Pour saupoudrer uniformément la résine sur toute la surface de la plaque, il faut tout d’abord une boîte à grain (encore qu’il soit possible de réaliser cette étape à la main). C’est une très grosse caisse de bois d’environ deux ou trois mètres de haut, munie d’une manivelle qui permet de projeter la résine (colophane) dans l’espace confiné de la boîte.

La plaque de cuivre est placée à l’intérieur de la boîte, et la résine va retomber en pluie et déposer une fine couche régulière à sa surface. Il faut alors la sortir précautionneusement ; un souffle d’air et tout s’envole.

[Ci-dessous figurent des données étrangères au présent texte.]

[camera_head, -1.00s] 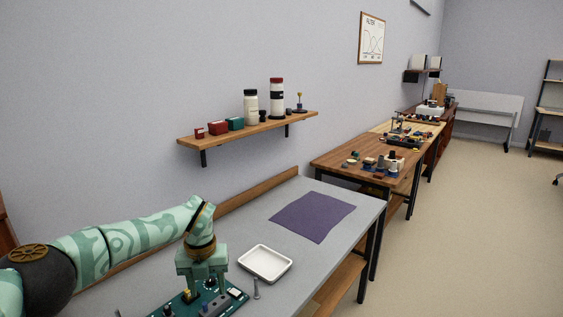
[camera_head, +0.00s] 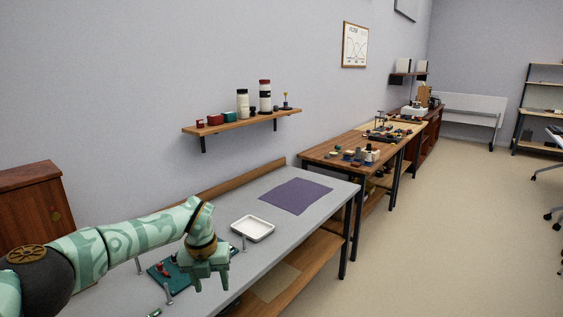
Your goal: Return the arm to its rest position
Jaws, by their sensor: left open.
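My left arm comes in from the lower left, patterned in light and dark green. Its gripper (camera_head: 210,276) points down and is open, with nothing seen between the fingers. It hangs in front of the right part of a dark green circuit board (camera_head: 160,274) on the grey bench (camera_head: 240,199), near the bench's front edge. The gripper hides part of the board. My right gripper is not in view.
A white tray (camera_head: 252,229) and a purple mat (camera_head: 296,196) lie on the bench behind the gripper. A wall shelf (camera_head: 240,123) holds bottles and small boxes. A wooden cabinet (camera_head: 28,208) stands at the left. Open floor (camera_head: 450,230) lies to the right.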

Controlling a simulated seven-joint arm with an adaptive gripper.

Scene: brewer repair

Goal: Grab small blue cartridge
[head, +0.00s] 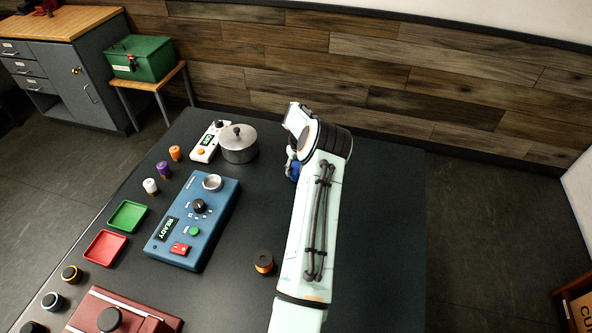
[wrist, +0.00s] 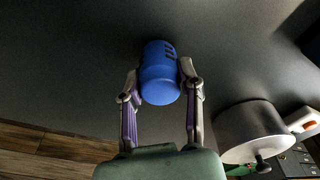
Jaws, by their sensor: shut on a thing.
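The small blue cartridge (wrist: 159,78) sits between the two fingers of my gripper (wrist: 160,82) in the wrist view. The fingers touch it on both sides, and dark markings show near its far end. In the head view the blue cartridge (head: 294,171) is mostly hidden behind my arm, with only a bit of blue visible. My gripper (head: 291,162) is there too, largely covered by my wrist. I cannot tell whether the cartridge rests on the dark table or is lifted.
A metal pot (head: 239,147) stands left of my gripper, next to a white scale (head: 209,142). A blue control box (head: 194,222) reads READY. An orange-and-black cartridge (head: 264,262) stands left of my arm. The table (head: 385,220) is clear on the right.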

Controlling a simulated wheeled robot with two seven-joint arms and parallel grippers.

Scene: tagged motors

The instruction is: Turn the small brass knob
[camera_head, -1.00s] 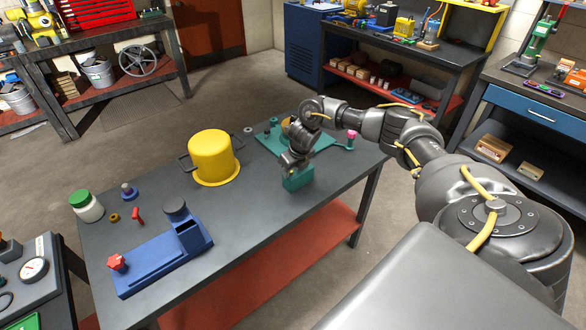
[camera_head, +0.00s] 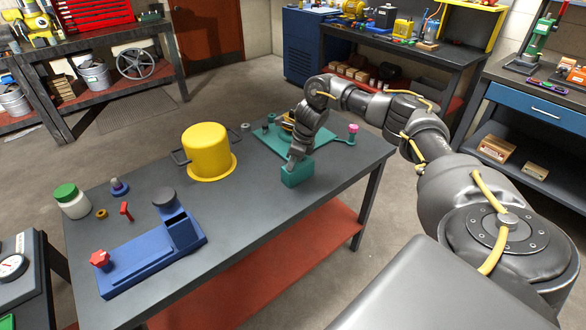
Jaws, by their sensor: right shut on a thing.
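My right gripper (camera_head: 297,163) reaches down to the teal block (camera_head: 297,175) at the front of the teal fixture (camera_head: 270,141). Its fingers are shut at the top of this block. The small brass knob cannot be made out; the fingers cover the spot where they grip. A brass-coloured part (camera_head: 287,119) shows partly behind my right wrist, farther back on the fixture. My left gripper is not in view.
A yellow pot (camera_head: 207,150) stands left of the fixture. A blue fixture (camera_head: 150,255) with a red knob (camera_head: 100,259), a green-lidded jar (camera_head: 71,202) and small parts are at the table's left. A pink-topped post (camera_head: 353,130) stands close to my right arm.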

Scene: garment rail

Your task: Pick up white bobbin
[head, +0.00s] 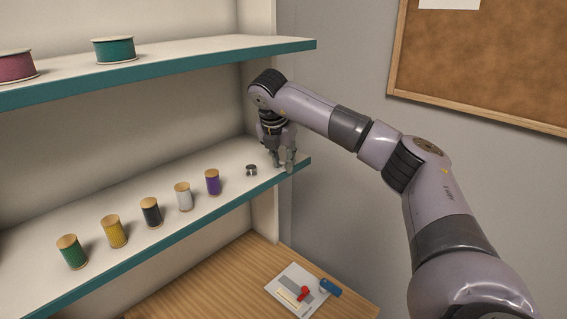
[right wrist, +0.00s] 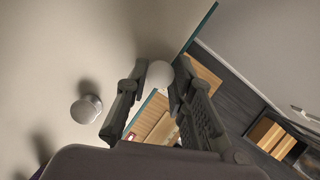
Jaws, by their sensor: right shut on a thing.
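My right gripper (head: 283,166) points down at the right end of the middle shelf. In the right wrist view its fingers (right wrist: 153,88) are shut on a round white bobbin (right wrist: 159,74), which sits between the fingertips. A second small bobbin (head: 251,170), grey and dark there, stands on the shelf just left of the gripper. A pale round-topped piece in the right wrist view (right wrist: 88,108), left of the fingers, appears to be this second bobbin. My left gripper is not in view.
The middle shelf (head: 190,243) holds a row of thread spools, with purple (head: 212,182) and white (head: 184,196) nearest the gripper. An upper shelf (head: 200,65) with ribbon reels hangs above. A wooden table (head: 235,280) lies below, with a white card (head: 296,290).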

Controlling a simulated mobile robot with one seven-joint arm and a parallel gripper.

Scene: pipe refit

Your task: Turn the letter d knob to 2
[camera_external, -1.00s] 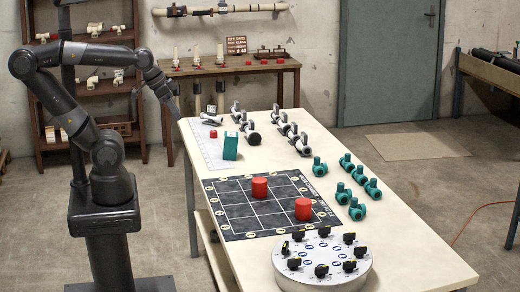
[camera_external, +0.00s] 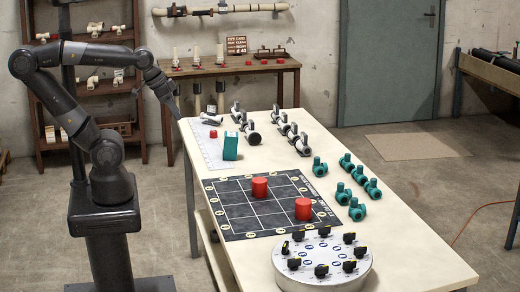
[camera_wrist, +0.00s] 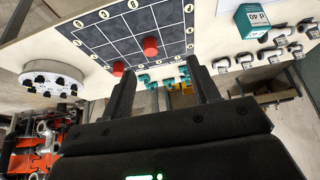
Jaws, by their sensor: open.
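A round silver-white knob plate (camera_external: 321,281) sits at the near end of the white table, with several black knobs (camera_external: 321,271) in a ring and markings beside them. The letters are too small to read, so I cannot tell which knob is d or where it points. My gripper (camera_external: 176,113) is over the table's far left corner, well away from the plate. In the wrist view my gripper (camera_wrist: 160,80) is open, its two fingers apart with nothing held between them.
A black grid mat (camera_external: 234,222) with two red cylinders (camera_external: 303,209) lies between my gripper and the plate. A teal box (camera_external: 230,146), grey pipe fittings (camera_external: 254,138) and several teal valves (camera_external: 357,210) stand on the table. The table's front right corner is bare.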

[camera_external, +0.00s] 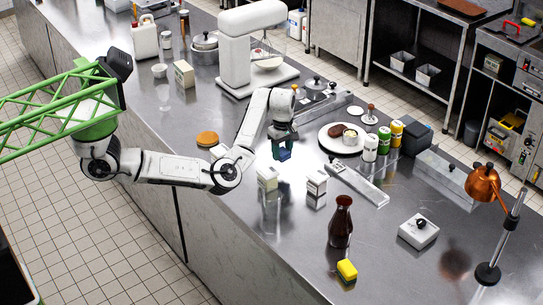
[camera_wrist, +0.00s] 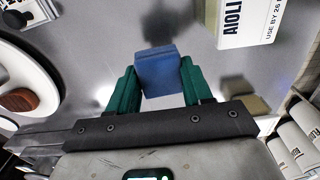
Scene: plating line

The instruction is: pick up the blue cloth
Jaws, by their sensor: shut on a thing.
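The blue cloth (camera_wrist: 160,72), a small folded block, sits between the two green fingers of my gripper (camera_wrist: 157,84) in the wrist view. The fingers press on its left and right sides, so my gripper is shut on it. In the external view, the cloth (camera_external: 285,155) shows as a dark blue patch below my gripper (camera_external: 281,147), over the middle of the steel counter. It appears held above the counter, with a blurred shadow on the steel in the wrist view. Its underside is hidden.
Two small cartons (camera_external: 267,178) (camera_external: 316,183) stand just in front of my gripper. A plate with food (camera_external: 330,146) and several cans and jars (camera_external: 383,141) are to the right. A brown bottle (camera_external: 340,222) and yellow sponge (camera_external: 347,270) stand nearer. The front-left counter is clear.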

Avant d’en arriver là, il est nécessaire de préparer sa plaque en la nettoyant (la résine n’adhérera pas bien sur des traces de doigt ou autre) et en posant éventuellement un vernis aux endroits où l’on ne souhaite pas avoir d’aquatinte. L’aquatinte peut en effet être réalisée sur une plaque vierge ou bien gravée au préalable par une autre méthode (à l’eau-forte sur les deux exemples ci-dessous). Dans le cas d’une gravure antérieure à l’eau-forte, le vernis a été retiré de même que le scotch protecteur au verso. On pose un nouveau vernis pour préserver les zones que l’on désire garder blanches à l’impression.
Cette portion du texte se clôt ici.